TT: They can be steep on markets, which can make them non-tradeable.
CJ: I agree. We punters want best value. I know Sporting needs to make money, but sometimes the spread is prohibitive. [A Sporting Index representative has since promised an overhaul of cricket markets before the coming season.]
IE Do the spreads make you more passionate about your betting?
TT: Maybe, yes. It’s not a bet with a fixed win. The more right you are, the more you win, so the excitement is intensified. Also, a fixed bet is just win or lose. You can be partially right with a spread bet and still win money.
CT: And that comes back to why spread betting is so much fun.

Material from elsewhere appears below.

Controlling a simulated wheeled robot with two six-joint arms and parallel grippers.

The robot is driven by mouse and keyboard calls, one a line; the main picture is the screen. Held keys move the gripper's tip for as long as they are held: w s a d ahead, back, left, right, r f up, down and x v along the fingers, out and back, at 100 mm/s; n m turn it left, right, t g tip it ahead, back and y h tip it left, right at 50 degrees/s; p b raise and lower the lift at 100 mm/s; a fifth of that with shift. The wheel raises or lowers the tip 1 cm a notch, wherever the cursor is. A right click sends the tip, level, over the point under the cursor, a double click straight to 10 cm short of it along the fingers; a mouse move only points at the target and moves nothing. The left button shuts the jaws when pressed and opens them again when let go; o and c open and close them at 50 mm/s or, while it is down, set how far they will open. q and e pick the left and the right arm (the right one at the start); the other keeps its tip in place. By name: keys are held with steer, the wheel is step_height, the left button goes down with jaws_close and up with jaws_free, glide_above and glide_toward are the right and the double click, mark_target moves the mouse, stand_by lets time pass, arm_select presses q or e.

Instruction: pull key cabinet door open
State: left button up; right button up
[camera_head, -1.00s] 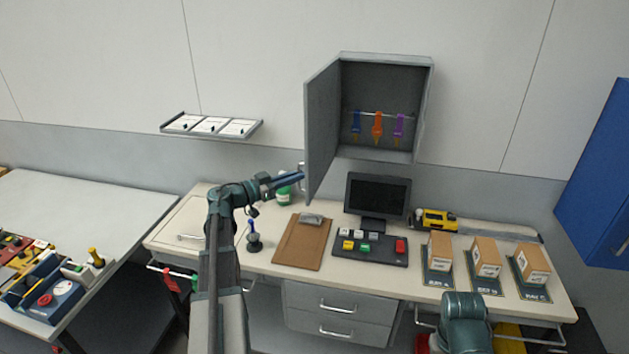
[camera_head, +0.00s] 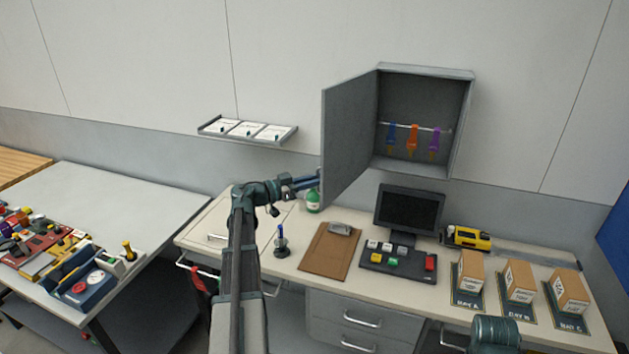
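The grey key cabinet (camera_head: 467,125) hangs on the wall above the desk. Its door (camera_head: 347,130) is hinged on the left and stands wide open, swung out toward me. Inside, blue, orange (camera_head: 412,138) and purple key tags hang from a rail. My left gripper (camera_head: 312,182) is at the lower free edge of the door. Its fingertips are small and partly hidden by the door, so I cannot tell whether they are open, shut or touching it. Of my right arm only a link shows at the bottom right; its gripper is out of view.
Boxes (camera_head: 519,281) stand at the right. A document shelf (camera_head: 247,131) is on the wall, left of the door.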

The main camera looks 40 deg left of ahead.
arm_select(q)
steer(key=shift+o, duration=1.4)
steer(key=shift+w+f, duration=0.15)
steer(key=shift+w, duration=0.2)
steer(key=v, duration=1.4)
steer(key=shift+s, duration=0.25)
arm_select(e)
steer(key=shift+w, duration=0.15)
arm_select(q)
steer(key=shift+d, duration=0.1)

Get it right and your win isn’t limited: you get rewarded for being correct. I love being right and winning more, and sitting there with a good position enjoying the added profit every minute, or length, or goal.
GT: Same here. I could bet to win a tenner here or lose a tenner there, but I’m not going to get rich or go broke quick that way. That just doesn’t have the excitement – and we must remember that there’s a lot of ego and opinions involved. I prefer backing my opinions with the thought of winning big if I’m right.

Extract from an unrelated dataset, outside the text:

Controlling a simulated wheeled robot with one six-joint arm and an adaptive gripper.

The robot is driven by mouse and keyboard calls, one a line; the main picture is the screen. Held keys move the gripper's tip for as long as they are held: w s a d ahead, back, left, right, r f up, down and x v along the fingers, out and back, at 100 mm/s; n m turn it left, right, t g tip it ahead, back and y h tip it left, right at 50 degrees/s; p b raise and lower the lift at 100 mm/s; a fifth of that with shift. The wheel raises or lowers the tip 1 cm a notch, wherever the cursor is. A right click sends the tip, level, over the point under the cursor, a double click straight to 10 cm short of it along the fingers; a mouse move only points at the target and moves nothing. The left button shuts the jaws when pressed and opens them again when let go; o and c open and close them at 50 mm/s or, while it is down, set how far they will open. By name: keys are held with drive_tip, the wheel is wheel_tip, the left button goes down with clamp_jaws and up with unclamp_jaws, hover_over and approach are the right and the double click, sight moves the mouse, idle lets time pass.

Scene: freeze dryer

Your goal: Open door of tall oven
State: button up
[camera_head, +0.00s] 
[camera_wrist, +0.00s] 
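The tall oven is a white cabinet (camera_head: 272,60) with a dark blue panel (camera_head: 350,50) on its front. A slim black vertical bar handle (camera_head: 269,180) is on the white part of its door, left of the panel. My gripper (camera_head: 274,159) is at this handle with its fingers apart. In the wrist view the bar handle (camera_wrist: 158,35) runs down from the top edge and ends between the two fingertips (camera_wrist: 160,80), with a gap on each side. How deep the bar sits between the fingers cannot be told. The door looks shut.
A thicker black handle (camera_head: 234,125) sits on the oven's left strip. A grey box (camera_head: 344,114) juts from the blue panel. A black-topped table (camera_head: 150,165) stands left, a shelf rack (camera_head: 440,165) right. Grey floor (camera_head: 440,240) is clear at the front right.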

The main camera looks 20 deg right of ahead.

IE You honestly believe you can get a real edge on the traders?
CJ: The information to which we now have access has levelled the playing field between us and them.
GT: Exactly. Whereas before we were almost betting blind, now we can see the statistics, do the homework and try to specialise in a market to win money. That’s why the more markets the spread firms offer on an event, the more chance a punter has of winning money.
TT: Only if they do the work and the research. The opportunities are there, but the effort still needs to go in. I reckon most punters lose money because they don’t do the work.
CJ: But that’s the fun, isn’t it? Doing the work. Researching a spread bet, doing the numbers and isolating a market where you think the firm is wrong and then making good money out of it is so much more satisfying than just winning a straight-up, fixed-odds bet. It’s that feeling of being smarter and being proved to be smarter – ego, basically – but with a bigger profit because of it.